Heimat als "Territorium"?

Rund 1.300 Tatverdächtige - kriminelle Mitglieder der Familienclans - zählt man aktuell in Essen, etliche in Recklinghausen, Gelsenkirchen, Duisburg, Dortmund und Bochum. Das "Territorium" werde "sehr offen und sehr aggressiv" reklamiert und verteidigt, Polizei und städtische Ordnungskräfte würden als Eindringlinge angesehen, erklärte Thomas Jungbluth vom Landeskriminalamt am Mittwoch auf der Tagung in Essen. Auch der Raum Köln rückt hier verstärkt mit in den Fokus.

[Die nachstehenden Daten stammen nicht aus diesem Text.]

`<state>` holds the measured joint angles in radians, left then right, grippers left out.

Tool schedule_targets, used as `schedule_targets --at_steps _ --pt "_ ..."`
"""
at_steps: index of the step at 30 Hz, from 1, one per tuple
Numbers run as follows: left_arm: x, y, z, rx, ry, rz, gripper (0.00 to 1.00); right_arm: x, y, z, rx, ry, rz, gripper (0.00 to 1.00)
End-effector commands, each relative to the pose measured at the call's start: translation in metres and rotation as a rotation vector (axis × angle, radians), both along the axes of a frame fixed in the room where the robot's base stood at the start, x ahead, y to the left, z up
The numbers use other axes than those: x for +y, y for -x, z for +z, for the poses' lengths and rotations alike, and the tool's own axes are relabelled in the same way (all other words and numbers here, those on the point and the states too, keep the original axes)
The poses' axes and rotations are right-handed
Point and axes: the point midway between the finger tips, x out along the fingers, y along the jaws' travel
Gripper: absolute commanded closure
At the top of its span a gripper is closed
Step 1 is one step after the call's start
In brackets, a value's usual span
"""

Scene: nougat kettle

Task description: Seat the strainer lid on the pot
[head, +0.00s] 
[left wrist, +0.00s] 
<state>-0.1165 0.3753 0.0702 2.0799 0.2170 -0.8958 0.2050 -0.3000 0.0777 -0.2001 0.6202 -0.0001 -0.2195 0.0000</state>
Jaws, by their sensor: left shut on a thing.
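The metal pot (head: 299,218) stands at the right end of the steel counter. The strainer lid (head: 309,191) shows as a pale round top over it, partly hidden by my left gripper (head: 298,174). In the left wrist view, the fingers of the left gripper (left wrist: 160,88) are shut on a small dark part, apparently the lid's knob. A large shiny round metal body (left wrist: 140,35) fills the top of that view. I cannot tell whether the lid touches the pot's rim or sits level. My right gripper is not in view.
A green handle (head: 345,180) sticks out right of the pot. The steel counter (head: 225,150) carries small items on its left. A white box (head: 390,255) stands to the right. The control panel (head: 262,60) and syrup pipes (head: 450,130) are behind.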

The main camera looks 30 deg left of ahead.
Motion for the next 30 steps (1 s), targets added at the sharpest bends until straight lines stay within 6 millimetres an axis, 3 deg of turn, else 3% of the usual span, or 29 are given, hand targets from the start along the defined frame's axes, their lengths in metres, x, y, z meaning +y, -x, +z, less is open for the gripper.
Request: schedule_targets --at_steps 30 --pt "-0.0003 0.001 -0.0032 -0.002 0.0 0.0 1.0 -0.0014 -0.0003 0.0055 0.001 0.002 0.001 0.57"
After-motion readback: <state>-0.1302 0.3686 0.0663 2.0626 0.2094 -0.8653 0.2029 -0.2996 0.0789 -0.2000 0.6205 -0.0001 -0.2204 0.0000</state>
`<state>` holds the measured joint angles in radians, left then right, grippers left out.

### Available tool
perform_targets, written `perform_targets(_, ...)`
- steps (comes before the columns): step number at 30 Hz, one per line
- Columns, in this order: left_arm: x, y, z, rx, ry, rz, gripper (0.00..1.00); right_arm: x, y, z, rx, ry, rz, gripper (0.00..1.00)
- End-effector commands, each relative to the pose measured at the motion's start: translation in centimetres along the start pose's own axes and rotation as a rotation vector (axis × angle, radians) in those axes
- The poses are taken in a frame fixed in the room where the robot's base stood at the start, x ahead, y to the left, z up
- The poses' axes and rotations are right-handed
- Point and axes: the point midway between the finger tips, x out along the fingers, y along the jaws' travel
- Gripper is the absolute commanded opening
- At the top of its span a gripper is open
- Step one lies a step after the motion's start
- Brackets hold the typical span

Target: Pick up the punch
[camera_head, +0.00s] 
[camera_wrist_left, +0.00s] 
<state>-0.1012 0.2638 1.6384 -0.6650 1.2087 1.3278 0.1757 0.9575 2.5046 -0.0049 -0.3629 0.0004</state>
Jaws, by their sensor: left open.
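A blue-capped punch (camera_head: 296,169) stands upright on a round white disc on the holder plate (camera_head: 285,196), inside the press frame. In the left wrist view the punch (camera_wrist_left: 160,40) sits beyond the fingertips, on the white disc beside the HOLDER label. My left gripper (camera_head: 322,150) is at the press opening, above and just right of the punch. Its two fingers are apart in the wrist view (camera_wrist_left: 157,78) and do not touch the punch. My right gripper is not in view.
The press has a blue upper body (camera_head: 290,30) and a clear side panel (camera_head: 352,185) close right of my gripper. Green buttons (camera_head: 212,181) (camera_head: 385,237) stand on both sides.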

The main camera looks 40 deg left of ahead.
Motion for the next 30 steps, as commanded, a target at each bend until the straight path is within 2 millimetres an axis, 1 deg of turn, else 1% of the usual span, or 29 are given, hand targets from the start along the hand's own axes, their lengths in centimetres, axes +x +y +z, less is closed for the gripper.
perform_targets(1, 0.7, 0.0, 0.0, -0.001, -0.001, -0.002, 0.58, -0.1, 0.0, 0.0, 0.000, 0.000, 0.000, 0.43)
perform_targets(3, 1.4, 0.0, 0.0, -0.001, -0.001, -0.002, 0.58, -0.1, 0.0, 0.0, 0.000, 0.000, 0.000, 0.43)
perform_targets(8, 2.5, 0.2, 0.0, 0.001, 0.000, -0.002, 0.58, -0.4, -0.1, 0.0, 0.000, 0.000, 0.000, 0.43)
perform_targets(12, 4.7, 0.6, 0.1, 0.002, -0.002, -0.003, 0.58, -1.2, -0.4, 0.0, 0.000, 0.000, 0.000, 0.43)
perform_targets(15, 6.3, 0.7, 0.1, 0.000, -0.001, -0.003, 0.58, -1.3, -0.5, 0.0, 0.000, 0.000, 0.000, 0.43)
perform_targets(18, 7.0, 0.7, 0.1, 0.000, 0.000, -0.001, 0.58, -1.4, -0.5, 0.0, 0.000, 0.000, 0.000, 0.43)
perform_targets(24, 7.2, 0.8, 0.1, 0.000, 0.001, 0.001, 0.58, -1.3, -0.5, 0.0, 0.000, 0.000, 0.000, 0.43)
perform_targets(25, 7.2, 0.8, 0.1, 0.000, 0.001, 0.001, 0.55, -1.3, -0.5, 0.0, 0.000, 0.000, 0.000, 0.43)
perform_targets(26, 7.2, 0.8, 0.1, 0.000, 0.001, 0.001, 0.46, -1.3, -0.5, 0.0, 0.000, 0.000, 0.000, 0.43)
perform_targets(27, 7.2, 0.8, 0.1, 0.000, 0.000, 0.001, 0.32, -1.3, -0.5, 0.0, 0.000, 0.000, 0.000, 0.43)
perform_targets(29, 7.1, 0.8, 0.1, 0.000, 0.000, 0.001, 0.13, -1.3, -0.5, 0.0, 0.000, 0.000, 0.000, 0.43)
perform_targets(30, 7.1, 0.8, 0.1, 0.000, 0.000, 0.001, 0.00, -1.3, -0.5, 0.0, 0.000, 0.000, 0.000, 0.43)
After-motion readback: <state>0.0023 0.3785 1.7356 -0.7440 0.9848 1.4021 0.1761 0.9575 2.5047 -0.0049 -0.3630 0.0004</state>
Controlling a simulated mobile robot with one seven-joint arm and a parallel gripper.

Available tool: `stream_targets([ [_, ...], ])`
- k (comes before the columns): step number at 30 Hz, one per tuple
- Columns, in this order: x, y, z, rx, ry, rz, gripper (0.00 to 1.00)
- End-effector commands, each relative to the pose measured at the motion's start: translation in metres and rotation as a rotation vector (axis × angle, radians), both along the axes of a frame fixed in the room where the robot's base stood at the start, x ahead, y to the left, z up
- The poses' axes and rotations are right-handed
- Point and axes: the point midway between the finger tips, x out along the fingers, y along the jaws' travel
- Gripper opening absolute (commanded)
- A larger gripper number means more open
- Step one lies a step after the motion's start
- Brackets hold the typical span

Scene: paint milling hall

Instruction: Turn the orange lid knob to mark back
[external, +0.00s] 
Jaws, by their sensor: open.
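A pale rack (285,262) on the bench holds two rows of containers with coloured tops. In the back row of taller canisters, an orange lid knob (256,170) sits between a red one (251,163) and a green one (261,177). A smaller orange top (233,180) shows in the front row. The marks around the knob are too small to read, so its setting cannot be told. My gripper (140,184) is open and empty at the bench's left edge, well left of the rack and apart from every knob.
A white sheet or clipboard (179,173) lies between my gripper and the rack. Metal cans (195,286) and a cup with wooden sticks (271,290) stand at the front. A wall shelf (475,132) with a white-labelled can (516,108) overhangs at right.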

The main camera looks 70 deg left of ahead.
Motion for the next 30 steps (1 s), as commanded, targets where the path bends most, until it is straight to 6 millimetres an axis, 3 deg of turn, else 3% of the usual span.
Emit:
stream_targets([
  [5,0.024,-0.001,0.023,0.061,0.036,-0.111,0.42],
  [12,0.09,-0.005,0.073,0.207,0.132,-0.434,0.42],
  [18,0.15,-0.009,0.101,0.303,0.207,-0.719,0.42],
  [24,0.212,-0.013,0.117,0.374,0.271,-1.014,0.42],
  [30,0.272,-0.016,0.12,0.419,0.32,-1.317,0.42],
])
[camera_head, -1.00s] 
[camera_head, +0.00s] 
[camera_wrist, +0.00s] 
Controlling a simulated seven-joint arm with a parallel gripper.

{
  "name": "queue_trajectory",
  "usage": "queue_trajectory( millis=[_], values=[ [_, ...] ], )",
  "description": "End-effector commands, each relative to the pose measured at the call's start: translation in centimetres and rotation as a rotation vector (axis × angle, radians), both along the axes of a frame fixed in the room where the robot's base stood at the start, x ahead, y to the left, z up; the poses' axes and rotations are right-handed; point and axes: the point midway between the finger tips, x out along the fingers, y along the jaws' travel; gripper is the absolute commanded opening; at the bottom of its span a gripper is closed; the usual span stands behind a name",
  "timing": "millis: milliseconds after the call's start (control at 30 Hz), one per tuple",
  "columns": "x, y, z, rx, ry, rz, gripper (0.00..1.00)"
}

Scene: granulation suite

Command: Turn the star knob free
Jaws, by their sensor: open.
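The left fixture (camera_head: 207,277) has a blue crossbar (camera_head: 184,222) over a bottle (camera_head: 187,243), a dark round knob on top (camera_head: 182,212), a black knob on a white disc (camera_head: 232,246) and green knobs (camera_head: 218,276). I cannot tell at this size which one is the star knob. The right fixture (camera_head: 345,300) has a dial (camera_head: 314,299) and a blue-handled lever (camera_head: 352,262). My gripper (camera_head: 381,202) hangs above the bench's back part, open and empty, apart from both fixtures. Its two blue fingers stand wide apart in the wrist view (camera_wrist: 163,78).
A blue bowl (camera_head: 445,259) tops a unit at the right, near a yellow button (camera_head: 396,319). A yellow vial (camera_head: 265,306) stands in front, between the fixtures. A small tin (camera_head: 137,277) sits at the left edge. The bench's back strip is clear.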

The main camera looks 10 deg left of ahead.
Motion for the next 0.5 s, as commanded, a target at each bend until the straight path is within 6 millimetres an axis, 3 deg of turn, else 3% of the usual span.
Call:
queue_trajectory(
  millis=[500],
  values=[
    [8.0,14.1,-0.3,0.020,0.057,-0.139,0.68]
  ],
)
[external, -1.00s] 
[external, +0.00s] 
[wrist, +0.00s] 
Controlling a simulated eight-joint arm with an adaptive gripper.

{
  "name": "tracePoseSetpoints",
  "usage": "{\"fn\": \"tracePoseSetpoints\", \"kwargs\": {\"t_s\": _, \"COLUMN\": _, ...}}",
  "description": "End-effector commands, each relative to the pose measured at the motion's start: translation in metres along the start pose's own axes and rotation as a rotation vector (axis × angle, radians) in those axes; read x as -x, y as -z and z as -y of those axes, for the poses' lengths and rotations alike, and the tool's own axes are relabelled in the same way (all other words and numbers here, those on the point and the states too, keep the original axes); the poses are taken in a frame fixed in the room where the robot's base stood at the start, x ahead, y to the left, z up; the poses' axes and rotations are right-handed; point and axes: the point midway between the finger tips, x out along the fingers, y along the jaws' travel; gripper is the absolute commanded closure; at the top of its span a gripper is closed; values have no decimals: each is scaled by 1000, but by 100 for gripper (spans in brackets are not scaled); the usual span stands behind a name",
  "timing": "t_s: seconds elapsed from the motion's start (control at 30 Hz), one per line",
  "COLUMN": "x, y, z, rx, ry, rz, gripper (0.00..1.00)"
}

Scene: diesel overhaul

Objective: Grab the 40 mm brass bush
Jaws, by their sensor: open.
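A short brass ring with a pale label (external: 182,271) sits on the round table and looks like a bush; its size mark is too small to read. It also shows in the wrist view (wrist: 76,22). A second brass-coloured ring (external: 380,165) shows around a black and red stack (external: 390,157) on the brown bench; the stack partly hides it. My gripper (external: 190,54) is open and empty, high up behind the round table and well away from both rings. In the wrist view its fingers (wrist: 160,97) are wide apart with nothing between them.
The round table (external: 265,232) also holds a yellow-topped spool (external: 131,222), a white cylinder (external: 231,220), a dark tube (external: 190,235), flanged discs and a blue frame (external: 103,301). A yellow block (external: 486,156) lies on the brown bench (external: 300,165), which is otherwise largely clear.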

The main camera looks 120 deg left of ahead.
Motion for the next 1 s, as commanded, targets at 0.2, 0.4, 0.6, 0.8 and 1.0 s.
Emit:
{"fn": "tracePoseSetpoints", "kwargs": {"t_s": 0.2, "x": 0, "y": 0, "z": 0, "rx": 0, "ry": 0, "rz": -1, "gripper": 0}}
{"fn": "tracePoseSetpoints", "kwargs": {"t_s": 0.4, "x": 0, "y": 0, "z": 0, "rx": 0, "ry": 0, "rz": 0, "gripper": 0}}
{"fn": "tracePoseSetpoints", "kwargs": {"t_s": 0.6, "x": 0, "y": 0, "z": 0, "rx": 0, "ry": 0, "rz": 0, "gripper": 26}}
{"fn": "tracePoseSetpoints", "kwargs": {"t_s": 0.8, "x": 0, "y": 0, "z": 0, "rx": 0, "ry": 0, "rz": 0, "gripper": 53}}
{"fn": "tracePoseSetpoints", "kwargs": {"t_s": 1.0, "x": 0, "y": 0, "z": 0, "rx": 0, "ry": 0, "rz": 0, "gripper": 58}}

Die Teilnehmer des Symposiums, unter ihnen Kriminologen, Polizisten, Theologen, Juristen, Islamwissenschaftler und kommunale Verantwortungsträger befassen sich aber nicht allein mit Kriminalitätsbekämpfung, sondern auch mit den Themen Prävention, Netzwerkarbeit und Ausstiegshilfe. "Wir wollen uns einen Rundum-Blick auf das Problem verschaffen", umschreibt NRW-Innenminister Herbert Reul das nächste Teilziel. Man strebe einen Blick hinter die Kulissen der Familienstrukturen an und möchte die Erfahrungen mit anderen Ländern austauschen.

Zu hoffen ist aber auch: Es sollte nicht um pauschale Verteufelung gehen. Jedoch, auch diese Unterscheidung nehmen die Konferenzteilnehmer offenbar ernst. Ziel sei es auch, zu helfen und Alternativen anzubieten. "Nicht alle Familienmitglieder sind kriminell", ist Reul überzeugt. Und setzt geflissentlich noch eins drauf: Ob jemand tatsächlich seine Rolex am Handgelenk gegen eine Ausbildung zum Busfahrer eintauschen wolle, müsse sich dann zeigen.